Fortunately I made it back to The Black Cat just in time to see PSB, as well as several audience members vomiting in other audience members’ faces. But that’s not so unusual at the hard-drinking Black Cat and I thought no more about it because the show—as the Brits say—was bloody brill. Front man J. Willgoose was dressed like Harry Potter, complete with jacket and bow tie, and spent the entire evening talking to the audience through a voice distorter that made him sound like an evening presenter on BBC News, rendering even the most mundane of comments (“We’ve always wanted to play Washington, D.C.”) both ludicrous and hilarious.
But PSB was no joke act. They played it loud and fast, pushing many of the sound samples out of the forefront they occupy on the records, which proved to be an improvement. They opened with “London Can Take It,” from 2012’s “War Room” EP, which featured some heavy drum pummel by Wrigglesworth and one very cool banjo riff by Willgoose, set to a haunting and propulsive synth groove. The more synth-oriented “The Now Generation” opened with the voice of a female fashion show presenter, and had Wrigglesworth playing against the synth beat while Willgoose alternated back and forth from synth to electric guitar. It was a relatively low-key, percolating and burbling affair until near the end, when Wrigglesworth set at the drums with a vengeance and the synth went around in big loud loops and whoops.

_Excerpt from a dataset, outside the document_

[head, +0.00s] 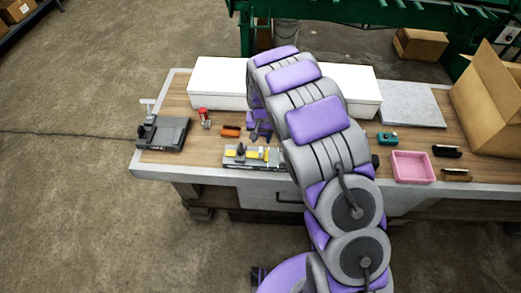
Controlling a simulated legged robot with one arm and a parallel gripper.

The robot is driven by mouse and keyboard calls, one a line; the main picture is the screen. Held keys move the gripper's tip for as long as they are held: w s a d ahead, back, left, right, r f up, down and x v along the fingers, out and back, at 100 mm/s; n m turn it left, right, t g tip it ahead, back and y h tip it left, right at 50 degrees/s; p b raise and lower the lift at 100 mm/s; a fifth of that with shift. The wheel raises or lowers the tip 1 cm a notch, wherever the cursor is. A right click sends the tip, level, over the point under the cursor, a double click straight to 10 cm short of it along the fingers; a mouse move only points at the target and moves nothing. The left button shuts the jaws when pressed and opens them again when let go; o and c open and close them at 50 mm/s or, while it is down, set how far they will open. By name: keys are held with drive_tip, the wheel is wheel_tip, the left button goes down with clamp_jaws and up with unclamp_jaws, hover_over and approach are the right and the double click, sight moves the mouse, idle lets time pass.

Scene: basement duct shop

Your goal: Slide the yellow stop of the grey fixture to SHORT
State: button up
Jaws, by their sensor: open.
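A grey fixture (238,163) lies along the front edge of the workbench, just left of my arm. Yellow parts (257,153) and a small dark upright piece sit on it; I cannot tell which yellow part is the stop. Any SHORT marking is too small to read. The fixture's right end is partly hidden by my arm. My gripper (262,132), with purple fingers, is open just behind the fixture and above the bench. It appears empty and apart from the yellow parts.
An orange block (231,131) and a red-topped item (204,117) lie left of my gripper. A dark grey device (163,133) stands at the left end. A long white box (216,82) lies behind. A pink tray (412,167), teal item (387,138) and cardboard box (487,100) are at right.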

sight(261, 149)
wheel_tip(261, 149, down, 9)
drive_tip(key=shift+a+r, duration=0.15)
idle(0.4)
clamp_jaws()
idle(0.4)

“Signal 30” boasted a hard-driving electric guitar riff, redolent with feedback and Wrigglesworth pounding away. Together they established a punishing groove that went on an on, like a secret Krautrock vengeance weapon, while behind them a voice cried, “Why don’t you get some glasses so you can read those signs!” I’d have called it the highlight of the night if it weren’t for “Spitfire,” which featured an even more propulsive groove fueled by one raving guitar that alternated between loud and reverb heavy and a higher pitched sound. The album version gives but the slightest indication of what this baby sounds like live; these guys sounded like the roaring human equivalent of the plane’s Rolls-Royce PV-XII V-12 engine at full throttle, set to the task of dancing rather than death and destruction.

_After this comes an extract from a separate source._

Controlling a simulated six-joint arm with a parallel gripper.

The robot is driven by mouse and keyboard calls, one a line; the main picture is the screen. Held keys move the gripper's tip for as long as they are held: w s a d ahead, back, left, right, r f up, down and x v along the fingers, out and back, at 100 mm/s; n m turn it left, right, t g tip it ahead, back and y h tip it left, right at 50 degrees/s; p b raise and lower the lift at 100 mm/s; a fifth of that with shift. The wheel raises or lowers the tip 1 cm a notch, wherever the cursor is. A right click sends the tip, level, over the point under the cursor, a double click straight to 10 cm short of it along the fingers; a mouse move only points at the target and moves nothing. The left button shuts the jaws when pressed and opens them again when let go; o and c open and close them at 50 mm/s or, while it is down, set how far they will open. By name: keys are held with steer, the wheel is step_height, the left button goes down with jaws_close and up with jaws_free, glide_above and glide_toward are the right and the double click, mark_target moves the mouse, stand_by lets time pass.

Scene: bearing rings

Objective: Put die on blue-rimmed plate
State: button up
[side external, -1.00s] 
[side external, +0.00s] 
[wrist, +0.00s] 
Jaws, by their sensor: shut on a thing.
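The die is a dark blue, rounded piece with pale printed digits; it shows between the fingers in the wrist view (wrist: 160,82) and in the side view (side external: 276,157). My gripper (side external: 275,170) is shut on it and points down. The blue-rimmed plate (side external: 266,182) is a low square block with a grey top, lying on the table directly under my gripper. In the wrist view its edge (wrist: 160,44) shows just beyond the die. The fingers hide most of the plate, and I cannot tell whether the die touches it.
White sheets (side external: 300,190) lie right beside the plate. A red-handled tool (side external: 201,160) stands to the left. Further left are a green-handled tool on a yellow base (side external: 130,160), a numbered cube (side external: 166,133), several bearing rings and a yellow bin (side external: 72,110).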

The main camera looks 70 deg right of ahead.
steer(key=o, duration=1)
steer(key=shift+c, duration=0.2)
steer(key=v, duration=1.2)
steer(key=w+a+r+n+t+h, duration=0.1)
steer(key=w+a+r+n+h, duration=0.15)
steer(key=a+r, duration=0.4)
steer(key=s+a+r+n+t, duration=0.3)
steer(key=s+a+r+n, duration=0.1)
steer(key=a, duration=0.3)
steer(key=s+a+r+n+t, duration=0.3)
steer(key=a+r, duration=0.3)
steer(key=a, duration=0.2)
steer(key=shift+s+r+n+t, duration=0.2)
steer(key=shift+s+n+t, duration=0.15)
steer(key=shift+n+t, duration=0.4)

“Theme From PSB” opened with a voice intoning, “Shortly before the beginning of this century a small group had a vision of a great human service” while Willgoose played some plucky banjo to the accompaniment of a perky, syncopated synth riff and Wriggleworth’s minimal drumming. Then the synth quieted so Willgoose’s banjo could come front and center, and it was lovely in a way that moved both your soul and your feet. And from then on synth and banjo took turns in the forefront, while establishing a great groove against which various voices repeatedly intoned, “Public Service Broadcasting.” “Night Mail” was a more haunting affair, despite its galloping drums, as Willgoose produced a heavenly melody on his heavily distorted guitar while a droning voice repeated, “Letters for the rich, letters for the poor” as volume and pace gradually increased until one was subsumed by pure, glorious sound. Why, it was almost enough to make one apply for work at the post office.

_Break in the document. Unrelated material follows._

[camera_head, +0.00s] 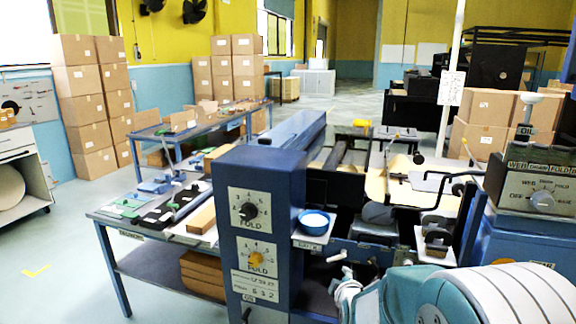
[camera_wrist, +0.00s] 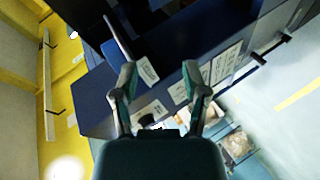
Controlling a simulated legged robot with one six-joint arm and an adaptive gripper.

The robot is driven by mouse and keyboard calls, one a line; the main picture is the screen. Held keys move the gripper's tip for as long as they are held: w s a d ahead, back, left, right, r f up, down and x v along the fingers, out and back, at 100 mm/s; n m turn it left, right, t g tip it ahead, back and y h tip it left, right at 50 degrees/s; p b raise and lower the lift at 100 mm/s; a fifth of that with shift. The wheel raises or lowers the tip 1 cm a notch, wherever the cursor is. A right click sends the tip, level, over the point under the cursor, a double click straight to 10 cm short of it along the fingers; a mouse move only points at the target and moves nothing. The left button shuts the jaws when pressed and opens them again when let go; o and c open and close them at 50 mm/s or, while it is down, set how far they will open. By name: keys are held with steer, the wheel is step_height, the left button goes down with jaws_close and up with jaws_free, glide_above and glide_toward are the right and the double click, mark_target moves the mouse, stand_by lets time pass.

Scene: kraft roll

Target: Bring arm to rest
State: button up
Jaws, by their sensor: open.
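My gripper (camera_wrist: 159,78) shows in the wrist view with its two fingers spread apart and nothing between them. Beyond the fingertips is a dark blue machine body (camera_wrist: 190,48) with white labels, seen tilted. I cannot tell how far the fingertips are from it. In the camera_head view, teal and white parts of my arm fill the bottom right, and the gripper itself cannot be made out there.
A blue control cabinet (camera_head: 256,187) with two dials stands in the centre, beside a small blue bowl (camera_head: 314,221). A workbench (camera_head: 110,215) with tools is to its left. Stacked cartons (camera_head: 80,80) stand behind. Open floor (camera_head: 50,240) lies at the left.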

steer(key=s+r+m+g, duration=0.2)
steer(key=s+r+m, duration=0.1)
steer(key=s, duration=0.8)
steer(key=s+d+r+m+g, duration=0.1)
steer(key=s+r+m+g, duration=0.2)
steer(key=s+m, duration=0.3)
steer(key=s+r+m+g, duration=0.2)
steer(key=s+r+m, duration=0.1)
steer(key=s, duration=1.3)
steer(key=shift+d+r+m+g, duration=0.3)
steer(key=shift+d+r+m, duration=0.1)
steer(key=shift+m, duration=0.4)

Willgoose then announced, “We wrote two songs about Dutch figure skating this year” (much laughter) “and this is one of them.” With that PSB launched into “Elfstedentocht Pt. 2.” The tune was far more exciting than Dutch ice skating could possibly be, opening with an appropriately chilly synth riff that slowly morphed into a groove that kept getting faster, driven forward by guitar and some increasingly loud drumming. “Lit Up,” meanwhile, had nothing whatsoever in common with Styx’s paean to mob pot smoking, “Light Up.” It was, instead, a slow starter featuring a simple guitar riff, an equally basic synth figure, and rudimentary drumming. But the melody was simply divine, and became increasingly so as the song picked up speed, a voice crackling with static repeated, “The whole thing is lit up by faerie lamps… the whole things a faerie land,” and the synth piped and chimed like bells, and I’ll be damned if it didn’t light up my heart like the faerie lamps the voice in the background kept going on about.
“ROYGBIV” opened with a very cool syncopated beat, then Willgoose took a long star turn on banjo before switching between synth and guitar, and once again the melody was lovely, sinuous and funky, as the song slowly built and built in one long gorgeous groove towards, as one voice intoned,
“the vivid pulsating miracle that gives color to shadow.” A perfect one-word review of the song came from the same voice later: “Spectacular.” PSB closed the show with the epic “Everest,” which opened with the words, “Once there was a mountain called Peak 15. Nothing was known about it.” Then the drums and guitar locked into a groove over which a mountain-wind cold synth riff rode, turning in comely melodic circles only to be joined by the guitar as the volume went up and up, like men scaling the highest peak in the world, and triumphantly summiting just as the wonderful “Everest” came to a close.
Afterwards I went to shake Willgoose’s hand but he seemed so delicate, and no longer sounded like a BBC news broadcaster, and besides there were other people around him, chatting happily and vomiting in each other’s faces so I left through the bar and went out into the night, the glorious and bewitching sound of “Everest” still ringing in my ears. Such sublime moments come but seldom, and I was happy as I stood in the cold with a cigarette and waited to hail the taxi turning the corner, which stopped so I hopped in and the driver turned, took a double take, and said, “Are you alright? You look… greenish.”
Fade in: Interior, Doctor’s examining room, me sitting on paper-covered examining table
(Doctor enters.)
Me: Doctor, your eyes! You’re–
Doctor and I: One of us! Hmmm.
Me: It’s great, right? I’ve haven’t felt so calm, docile, and ready to obey the orders of an alien overlord in years! And all I listen to is–
Doctor and I: Public System Broadcasting! Hmmm.
Me: And I hardly ever vomit in anyone’s face anymore. You know, unless—
Doctor and I: They’re not one of us! Hmmm.
(Long silence.)
Me: So? Wanna dance, or would you rather just compare tentacles?